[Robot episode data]
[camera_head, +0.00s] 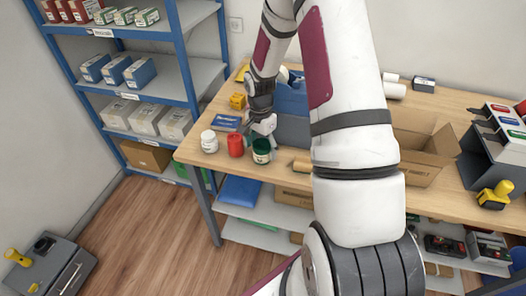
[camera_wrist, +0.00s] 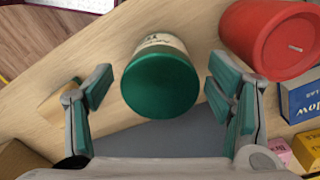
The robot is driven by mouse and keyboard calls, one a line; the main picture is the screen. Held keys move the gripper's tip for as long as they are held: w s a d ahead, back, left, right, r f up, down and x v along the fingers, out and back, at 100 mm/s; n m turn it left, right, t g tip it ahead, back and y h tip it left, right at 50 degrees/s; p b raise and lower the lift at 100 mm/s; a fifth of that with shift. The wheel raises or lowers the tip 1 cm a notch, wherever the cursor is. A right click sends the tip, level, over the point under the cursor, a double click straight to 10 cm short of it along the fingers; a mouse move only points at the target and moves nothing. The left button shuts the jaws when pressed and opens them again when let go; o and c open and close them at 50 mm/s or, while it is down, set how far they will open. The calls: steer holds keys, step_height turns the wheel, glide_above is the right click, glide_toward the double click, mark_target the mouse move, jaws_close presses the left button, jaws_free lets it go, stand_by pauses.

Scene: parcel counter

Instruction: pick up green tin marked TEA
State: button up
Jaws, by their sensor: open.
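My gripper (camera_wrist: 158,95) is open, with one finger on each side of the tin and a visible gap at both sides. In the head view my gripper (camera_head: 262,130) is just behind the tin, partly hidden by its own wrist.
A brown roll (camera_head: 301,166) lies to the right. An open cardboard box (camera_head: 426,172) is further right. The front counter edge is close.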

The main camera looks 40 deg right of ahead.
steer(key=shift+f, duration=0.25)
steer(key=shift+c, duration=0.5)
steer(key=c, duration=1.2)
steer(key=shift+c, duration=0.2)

==

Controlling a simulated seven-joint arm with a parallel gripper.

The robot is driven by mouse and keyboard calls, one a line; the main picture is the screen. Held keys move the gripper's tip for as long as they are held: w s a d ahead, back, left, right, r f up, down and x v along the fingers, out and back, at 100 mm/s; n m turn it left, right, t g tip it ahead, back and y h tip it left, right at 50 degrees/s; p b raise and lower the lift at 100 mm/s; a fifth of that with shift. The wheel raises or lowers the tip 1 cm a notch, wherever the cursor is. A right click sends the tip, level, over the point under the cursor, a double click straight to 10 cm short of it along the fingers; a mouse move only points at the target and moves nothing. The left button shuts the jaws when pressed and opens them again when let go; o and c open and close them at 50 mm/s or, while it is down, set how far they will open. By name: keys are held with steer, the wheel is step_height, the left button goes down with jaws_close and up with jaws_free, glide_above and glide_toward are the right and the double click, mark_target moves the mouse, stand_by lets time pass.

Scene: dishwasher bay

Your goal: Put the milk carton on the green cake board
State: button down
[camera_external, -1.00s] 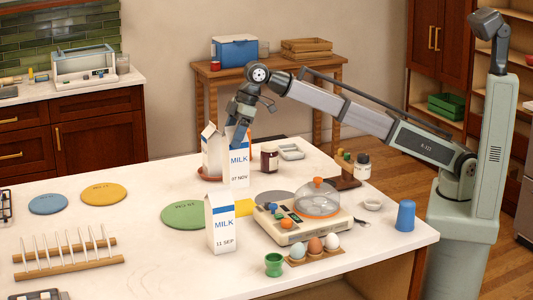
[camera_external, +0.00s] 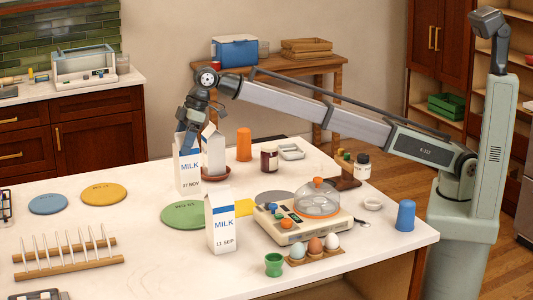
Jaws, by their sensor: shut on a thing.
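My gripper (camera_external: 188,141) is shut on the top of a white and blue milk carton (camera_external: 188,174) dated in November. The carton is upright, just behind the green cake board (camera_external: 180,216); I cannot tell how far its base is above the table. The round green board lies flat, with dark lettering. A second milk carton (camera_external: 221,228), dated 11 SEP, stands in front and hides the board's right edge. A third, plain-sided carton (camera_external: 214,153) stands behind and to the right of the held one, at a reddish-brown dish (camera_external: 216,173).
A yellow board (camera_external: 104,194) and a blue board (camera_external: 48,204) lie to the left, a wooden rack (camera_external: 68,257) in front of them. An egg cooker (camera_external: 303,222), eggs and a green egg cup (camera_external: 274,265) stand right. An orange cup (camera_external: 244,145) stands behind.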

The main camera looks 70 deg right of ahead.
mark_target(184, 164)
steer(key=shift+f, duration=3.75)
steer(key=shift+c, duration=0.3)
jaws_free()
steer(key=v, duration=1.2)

==

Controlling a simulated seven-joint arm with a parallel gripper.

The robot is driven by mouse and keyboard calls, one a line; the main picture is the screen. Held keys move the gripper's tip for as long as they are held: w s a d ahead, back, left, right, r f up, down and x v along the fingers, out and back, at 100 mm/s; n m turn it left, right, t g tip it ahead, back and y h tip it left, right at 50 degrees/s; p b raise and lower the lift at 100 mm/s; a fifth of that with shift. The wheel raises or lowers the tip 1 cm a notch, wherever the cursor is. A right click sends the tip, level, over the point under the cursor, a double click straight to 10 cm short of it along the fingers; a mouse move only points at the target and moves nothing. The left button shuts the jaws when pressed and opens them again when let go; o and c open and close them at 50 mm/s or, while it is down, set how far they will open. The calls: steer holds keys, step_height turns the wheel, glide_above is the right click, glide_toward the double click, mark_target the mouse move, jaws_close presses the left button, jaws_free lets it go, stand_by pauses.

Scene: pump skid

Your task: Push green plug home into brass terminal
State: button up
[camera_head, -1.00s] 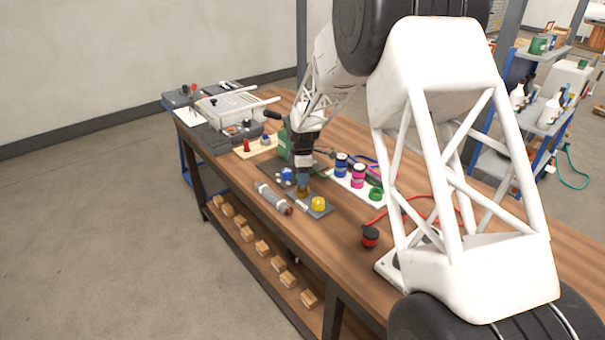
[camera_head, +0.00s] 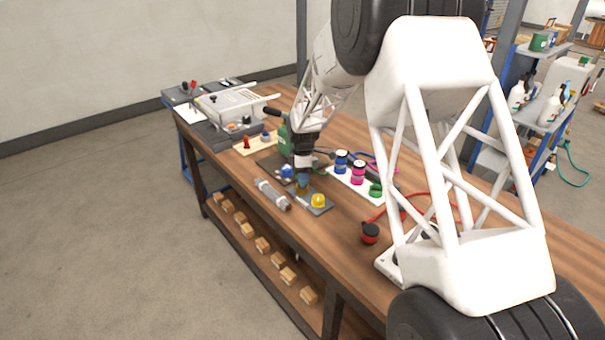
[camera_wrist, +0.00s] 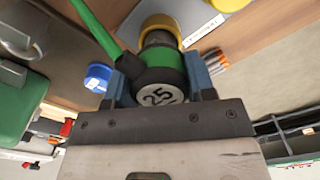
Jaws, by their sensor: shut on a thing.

→ **SET EXERCISE**: Report each line in the preceding entries that holds the string "Scene".

→ **RESPONSE TO THE EXERCISE**:
Scene: parcel counter
Scene: dishwasher bay
Scene: pump skid

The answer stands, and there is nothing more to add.